# SUPPLIED MATERIAL start

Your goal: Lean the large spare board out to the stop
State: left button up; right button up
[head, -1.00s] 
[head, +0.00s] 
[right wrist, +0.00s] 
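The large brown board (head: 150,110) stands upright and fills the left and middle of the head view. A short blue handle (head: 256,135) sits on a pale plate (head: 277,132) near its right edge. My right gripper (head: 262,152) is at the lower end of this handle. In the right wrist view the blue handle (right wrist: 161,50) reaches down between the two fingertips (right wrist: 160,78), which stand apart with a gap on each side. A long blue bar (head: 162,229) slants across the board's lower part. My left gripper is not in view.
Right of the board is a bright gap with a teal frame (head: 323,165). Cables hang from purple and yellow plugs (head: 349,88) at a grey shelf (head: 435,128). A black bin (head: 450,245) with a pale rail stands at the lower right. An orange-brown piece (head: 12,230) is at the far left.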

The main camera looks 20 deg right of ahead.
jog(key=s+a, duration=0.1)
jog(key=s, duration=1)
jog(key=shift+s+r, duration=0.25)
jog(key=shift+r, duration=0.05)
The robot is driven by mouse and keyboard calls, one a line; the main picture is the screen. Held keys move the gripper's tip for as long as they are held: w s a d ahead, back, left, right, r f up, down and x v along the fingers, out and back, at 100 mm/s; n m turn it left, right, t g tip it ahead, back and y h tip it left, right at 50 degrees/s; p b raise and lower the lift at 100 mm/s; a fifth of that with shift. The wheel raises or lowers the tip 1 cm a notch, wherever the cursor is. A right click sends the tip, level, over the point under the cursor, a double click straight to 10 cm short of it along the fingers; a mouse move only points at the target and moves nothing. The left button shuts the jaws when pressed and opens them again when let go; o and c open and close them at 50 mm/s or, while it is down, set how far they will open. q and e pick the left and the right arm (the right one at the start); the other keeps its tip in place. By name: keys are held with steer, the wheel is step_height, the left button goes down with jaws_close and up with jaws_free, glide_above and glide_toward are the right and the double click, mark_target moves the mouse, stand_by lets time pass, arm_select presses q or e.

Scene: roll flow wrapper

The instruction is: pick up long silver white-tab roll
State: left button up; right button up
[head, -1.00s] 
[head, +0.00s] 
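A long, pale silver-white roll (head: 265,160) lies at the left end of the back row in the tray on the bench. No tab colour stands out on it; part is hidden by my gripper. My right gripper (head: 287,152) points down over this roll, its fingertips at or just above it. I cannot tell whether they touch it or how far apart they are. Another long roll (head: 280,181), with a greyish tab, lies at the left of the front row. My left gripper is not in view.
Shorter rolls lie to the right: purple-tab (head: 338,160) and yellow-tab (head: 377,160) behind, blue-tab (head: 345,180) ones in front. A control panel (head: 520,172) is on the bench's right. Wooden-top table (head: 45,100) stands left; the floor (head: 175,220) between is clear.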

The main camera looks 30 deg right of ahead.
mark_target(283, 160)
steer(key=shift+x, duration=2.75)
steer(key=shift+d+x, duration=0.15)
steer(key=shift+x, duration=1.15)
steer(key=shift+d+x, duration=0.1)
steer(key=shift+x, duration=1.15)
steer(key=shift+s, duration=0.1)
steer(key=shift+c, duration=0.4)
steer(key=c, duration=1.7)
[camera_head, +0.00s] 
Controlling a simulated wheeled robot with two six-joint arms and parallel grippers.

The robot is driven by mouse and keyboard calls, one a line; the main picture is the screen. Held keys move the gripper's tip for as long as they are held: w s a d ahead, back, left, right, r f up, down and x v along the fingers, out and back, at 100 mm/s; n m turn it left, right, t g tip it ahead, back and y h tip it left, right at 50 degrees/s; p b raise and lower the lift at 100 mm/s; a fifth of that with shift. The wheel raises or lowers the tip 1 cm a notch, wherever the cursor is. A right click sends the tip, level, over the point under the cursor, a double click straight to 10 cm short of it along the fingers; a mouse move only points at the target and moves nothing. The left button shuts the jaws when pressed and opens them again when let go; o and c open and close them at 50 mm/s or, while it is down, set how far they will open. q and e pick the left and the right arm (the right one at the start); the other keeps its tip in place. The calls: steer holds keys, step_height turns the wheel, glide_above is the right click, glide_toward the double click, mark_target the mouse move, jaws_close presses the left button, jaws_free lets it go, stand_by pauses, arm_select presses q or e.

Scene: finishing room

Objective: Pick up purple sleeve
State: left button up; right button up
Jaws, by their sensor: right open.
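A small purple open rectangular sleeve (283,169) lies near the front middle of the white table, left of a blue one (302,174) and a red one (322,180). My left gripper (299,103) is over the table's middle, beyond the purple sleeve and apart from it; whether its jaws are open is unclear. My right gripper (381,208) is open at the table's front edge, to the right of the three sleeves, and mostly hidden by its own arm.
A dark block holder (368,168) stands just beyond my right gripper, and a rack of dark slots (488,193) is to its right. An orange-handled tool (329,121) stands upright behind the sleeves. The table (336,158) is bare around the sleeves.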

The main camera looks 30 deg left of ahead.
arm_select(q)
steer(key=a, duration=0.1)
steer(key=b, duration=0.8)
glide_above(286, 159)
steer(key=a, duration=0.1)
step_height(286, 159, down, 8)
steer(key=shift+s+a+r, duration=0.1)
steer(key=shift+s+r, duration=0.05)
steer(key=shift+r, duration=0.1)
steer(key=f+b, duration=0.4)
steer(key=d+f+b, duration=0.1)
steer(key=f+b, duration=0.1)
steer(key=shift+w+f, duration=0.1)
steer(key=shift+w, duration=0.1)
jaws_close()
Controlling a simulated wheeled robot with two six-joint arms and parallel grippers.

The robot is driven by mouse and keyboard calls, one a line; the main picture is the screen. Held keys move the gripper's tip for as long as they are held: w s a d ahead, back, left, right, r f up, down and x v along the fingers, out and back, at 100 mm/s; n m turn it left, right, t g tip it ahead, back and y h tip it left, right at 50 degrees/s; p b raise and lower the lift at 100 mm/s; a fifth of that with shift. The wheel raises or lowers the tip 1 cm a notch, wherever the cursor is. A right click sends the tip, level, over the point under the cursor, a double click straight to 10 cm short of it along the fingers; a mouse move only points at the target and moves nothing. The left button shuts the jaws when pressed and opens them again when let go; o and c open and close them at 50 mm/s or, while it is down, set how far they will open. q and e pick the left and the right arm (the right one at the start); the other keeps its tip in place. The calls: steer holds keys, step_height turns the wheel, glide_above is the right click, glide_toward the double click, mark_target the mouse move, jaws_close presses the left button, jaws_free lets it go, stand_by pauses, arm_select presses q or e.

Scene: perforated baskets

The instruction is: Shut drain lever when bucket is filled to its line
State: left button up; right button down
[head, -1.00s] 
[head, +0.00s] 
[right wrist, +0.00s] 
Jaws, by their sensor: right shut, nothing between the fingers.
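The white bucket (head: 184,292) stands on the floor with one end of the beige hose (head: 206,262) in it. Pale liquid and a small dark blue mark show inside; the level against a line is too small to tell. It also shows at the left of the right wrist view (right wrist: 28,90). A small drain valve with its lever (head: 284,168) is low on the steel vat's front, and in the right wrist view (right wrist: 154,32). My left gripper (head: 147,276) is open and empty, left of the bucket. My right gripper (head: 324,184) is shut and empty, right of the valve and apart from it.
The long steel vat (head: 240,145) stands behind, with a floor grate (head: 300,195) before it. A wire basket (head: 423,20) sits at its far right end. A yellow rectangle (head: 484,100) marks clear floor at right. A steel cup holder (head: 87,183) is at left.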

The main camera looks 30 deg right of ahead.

# SUPPLIED MATERIAL end

### TASK GOAL:
From the entries above, list each line with "instruction" in it.

### EXERCISE OUTPUT:
The instruction is: pick up long silver white-tab roll
The instruction is: Shut drain lever when bucket is filled to its line

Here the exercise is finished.